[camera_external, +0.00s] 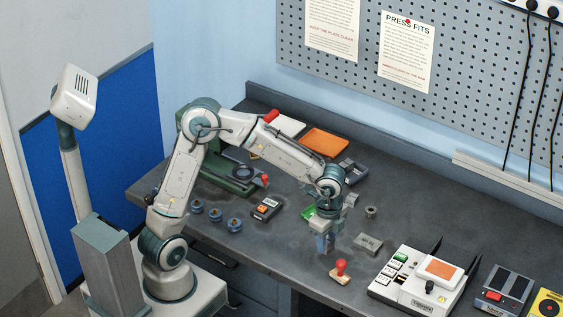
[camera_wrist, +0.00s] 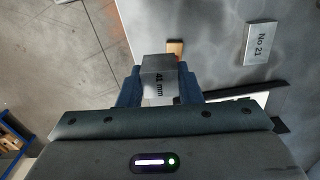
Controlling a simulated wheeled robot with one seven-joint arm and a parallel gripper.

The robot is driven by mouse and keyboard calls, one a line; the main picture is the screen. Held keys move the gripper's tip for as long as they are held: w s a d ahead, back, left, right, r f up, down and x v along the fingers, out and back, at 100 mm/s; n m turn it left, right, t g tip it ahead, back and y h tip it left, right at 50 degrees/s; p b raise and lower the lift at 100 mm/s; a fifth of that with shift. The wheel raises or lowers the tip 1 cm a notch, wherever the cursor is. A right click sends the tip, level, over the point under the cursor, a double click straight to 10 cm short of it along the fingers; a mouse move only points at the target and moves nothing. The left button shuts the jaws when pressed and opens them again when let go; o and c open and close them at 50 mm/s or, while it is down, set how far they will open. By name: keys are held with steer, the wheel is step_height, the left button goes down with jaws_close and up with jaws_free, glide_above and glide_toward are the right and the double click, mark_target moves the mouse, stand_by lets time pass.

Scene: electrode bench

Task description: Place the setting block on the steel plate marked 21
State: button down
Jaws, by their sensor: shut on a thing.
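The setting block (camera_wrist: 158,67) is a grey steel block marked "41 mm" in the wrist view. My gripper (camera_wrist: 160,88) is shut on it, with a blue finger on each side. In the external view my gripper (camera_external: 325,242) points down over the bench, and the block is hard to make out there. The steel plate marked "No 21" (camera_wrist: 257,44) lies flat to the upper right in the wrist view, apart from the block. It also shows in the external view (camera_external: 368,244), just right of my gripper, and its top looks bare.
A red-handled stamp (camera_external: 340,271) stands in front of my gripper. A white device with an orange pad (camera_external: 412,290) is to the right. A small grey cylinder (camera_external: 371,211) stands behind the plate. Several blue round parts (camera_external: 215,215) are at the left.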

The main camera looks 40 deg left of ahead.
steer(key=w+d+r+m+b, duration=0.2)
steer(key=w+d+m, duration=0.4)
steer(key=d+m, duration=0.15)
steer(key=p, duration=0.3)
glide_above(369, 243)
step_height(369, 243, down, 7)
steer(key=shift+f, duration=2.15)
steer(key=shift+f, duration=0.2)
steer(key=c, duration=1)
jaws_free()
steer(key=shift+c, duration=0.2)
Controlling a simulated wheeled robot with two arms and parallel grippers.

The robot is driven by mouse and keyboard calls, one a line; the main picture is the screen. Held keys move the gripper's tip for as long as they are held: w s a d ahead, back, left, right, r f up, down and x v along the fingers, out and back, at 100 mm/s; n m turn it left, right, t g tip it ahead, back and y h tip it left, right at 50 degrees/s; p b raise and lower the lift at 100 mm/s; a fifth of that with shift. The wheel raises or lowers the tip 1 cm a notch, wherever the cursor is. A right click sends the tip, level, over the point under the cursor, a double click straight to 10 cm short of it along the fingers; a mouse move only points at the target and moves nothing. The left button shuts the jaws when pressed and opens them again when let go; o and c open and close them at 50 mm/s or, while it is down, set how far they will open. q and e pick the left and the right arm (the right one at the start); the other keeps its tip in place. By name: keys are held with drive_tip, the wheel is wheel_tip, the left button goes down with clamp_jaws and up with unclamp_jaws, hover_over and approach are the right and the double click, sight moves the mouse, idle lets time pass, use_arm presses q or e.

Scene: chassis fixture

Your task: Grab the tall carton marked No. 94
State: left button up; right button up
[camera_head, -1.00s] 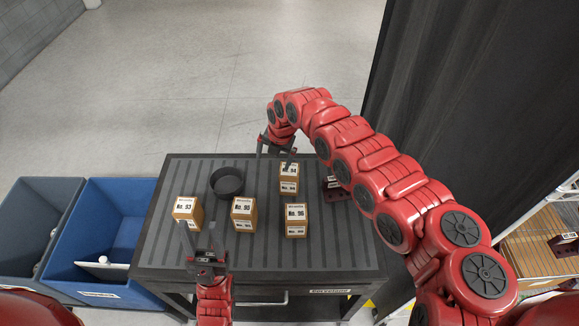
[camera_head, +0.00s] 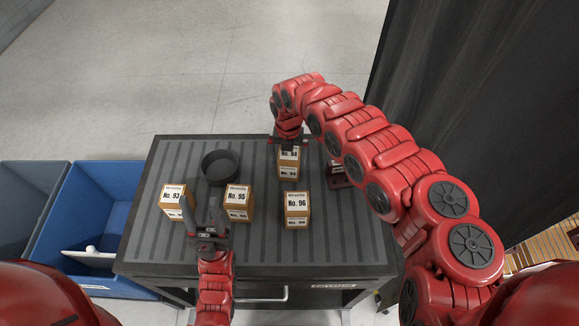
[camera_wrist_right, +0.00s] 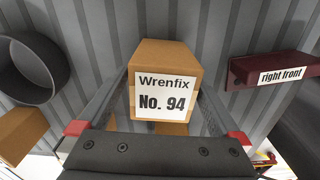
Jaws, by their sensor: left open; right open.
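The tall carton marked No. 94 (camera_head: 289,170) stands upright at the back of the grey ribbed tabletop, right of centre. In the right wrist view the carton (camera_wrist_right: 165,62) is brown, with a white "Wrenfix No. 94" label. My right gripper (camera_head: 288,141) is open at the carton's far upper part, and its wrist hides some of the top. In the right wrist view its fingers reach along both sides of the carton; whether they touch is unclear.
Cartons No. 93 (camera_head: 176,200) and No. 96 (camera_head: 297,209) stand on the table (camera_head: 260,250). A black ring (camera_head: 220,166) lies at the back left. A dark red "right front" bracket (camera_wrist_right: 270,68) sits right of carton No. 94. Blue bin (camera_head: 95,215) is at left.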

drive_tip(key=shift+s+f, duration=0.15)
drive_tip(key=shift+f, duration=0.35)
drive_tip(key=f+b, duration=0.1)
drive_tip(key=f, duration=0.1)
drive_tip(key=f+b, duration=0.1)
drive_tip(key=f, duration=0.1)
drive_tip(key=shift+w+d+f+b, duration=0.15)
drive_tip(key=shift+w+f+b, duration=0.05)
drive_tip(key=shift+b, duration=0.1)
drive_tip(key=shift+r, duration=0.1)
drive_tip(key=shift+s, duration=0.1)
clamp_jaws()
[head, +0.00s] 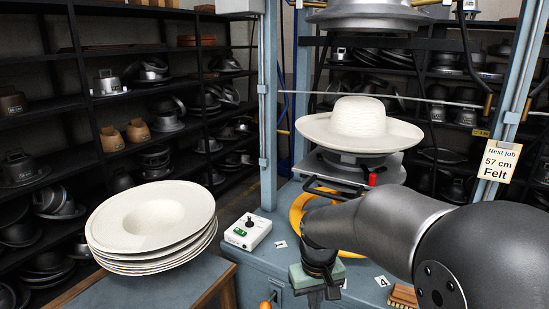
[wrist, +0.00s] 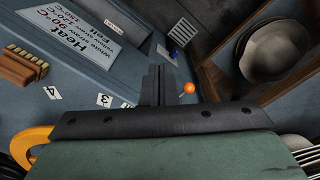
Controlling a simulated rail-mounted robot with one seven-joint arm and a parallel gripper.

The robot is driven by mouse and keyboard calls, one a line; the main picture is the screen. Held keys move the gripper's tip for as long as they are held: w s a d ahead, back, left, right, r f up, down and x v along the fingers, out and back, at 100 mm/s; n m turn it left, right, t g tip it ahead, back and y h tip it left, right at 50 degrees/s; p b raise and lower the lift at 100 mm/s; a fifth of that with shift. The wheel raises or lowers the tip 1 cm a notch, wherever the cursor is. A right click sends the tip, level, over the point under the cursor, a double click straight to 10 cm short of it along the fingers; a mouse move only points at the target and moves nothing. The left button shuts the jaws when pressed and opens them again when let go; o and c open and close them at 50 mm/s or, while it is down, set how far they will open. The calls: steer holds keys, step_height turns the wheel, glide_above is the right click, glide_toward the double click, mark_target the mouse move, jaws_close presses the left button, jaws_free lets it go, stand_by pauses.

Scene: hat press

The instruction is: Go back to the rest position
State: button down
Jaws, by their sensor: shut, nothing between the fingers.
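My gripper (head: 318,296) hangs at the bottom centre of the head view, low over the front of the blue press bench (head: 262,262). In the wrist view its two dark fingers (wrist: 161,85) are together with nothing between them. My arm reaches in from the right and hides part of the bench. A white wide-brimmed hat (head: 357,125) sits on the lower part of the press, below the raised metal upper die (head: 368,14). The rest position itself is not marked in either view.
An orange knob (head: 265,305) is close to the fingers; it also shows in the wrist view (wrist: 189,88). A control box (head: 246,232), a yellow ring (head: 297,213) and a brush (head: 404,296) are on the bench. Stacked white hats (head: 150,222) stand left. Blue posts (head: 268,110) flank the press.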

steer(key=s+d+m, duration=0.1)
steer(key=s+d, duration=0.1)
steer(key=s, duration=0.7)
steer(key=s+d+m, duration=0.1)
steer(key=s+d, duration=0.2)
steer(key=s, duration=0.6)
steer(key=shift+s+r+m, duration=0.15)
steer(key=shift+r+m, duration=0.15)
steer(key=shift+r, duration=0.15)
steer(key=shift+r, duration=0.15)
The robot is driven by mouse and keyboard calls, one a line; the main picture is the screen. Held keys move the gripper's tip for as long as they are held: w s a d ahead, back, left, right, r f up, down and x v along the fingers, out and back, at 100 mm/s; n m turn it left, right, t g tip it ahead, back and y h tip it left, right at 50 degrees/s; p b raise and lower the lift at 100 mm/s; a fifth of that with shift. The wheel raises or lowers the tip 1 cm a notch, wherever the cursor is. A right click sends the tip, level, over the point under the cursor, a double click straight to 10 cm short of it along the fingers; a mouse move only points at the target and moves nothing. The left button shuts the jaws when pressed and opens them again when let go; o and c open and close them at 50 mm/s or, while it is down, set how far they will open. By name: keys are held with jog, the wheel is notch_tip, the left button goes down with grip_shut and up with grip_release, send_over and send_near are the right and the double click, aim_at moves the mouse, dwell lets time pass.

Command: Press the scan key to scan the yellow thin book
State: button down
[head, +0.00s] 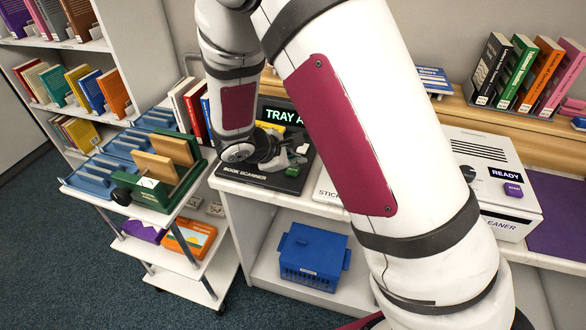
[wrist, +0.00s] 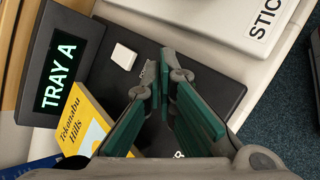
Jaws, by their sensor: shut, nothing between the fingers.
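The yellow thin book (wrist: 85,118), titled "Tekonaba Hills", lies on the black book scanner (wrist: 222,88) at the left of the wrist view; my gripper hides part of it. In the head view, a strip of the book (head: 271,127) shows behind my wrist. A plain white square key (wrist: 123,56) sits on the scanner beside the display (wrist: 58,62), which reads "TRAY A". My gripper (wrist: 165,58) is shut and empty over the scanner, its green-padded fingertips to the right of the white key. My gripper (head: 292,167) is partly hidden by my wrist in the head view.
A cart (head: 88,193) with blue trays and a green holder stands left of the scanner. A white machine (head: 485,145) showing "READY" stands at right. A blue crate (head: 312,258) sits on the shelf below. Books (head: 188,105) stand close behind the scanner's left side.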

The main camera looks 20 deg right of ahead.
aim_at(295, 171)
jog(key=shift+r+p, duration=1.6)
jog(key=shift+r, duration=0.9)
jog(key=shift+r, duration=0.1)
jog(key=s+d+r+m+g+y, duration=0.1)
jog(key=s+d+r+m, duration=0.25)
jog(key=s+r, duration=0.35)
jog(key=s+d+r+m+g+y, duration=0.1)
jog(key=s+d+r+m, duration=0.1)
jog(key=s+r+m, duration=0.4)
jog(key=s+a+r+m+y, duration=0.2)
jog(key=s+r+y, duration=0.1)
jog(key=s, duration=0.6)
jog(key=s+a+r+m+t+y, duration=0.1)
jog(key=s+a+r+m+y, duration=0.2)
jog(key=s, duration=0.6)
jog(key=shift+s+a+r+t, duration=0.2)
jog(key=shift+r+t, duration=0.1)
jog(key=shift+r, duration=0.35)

---

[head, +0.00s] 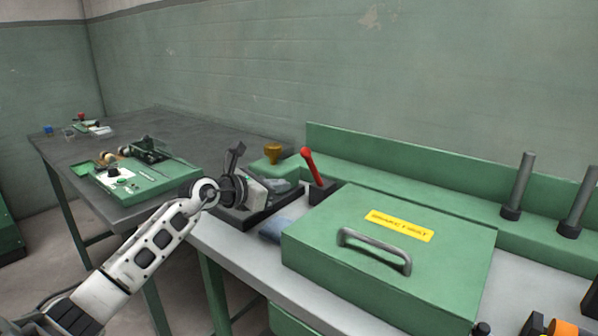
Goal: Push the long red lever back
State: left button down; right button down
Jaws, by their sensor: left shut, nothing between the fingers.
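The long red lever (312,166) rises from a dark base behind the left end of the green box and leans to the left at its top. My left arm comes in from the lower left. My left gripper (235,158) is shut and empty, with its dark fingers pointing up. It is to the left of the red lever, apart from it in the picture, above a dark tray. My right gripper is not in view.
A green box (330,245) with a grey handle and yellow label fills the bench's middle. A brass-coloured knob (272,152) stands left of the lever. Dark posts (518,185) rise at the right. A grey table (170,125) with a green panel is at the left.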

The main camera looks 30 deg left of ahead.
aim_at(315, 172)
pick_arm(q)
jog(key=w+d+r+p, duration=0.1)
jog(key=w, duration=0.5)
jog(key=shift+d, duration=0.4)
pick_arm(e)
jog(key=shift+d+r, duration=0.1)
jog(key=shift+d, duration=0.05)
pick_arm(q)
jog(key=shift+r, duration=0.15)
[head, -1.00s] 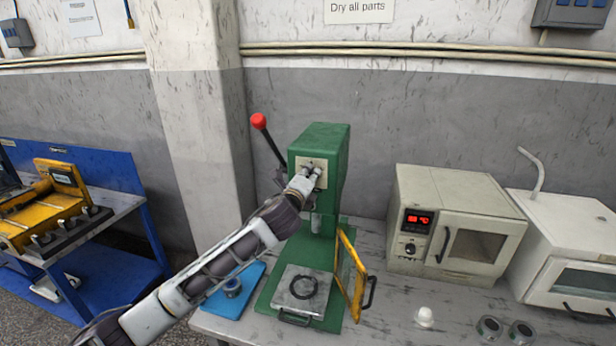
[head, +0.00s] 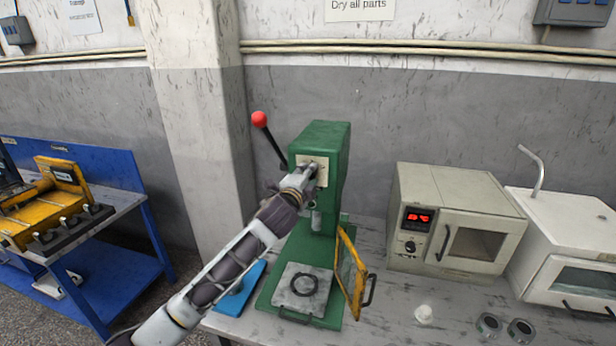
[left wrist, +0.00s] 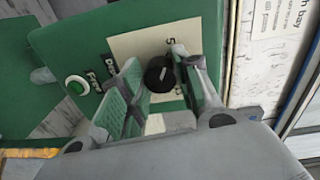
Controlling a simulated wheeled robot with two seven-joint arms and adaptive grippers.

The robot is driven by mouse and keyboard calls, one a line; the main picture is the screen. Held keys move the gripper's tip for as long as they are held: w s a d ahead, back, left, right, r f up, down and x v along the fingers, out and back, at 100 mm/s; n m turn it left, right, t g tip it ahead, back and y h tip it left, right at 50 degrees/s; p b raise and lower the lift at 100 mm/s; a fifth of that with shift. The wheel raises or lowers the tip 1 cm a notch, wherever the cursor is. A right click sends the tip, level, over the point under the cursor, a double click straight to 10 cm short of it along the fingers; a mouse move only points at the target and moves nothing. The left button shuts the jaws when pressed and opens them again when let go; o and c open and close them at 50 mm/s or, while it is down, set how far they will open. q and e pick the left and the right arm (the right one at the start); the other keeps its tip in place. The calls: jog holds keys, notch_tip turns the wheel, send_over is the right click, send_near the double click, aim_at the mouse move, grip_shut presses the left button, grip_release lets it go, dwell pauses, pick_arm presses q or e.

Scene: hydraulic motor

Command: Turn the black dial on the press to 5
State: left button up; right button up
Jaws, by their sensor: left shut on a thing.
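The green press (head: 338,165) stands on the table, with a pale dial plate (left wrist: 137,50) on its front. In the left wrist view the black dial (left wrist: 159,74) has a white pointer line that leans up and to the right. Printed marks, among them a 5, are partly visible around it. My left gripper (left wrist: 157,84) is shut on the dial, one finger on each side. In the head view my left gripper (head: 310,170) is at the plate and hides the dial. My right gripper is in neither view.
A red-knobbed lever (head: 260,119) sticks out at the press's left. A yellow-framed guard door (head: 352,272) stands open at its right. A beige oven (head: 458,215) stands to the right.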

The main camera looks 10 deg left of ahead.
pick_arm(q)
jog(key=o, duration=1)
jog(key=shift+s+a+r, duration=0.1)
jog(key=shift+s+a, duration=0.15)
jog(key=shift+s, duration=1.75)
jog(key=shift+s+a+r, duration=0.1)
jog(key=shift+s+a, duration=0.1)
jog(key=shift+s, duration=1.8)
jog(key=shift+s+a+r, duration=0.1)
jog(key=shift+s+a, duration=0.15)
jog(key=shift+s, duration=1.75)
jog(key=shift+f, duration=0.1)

● Task requirements
Scan the material line by line and report each one that contains "Controlling".

● Exercise response
Controlling a simulated wheeled robot with one seven-joint arm and a parallel gripper.
Controlling a simulated wheeled robot with two arms and parallel grippers.
Controlling a simulated rail-mounted robot with one seven-joint arm and a parallel gripper.
Controlling a simulated wheeled robot with two seven-joint arms and adaptive grippers.

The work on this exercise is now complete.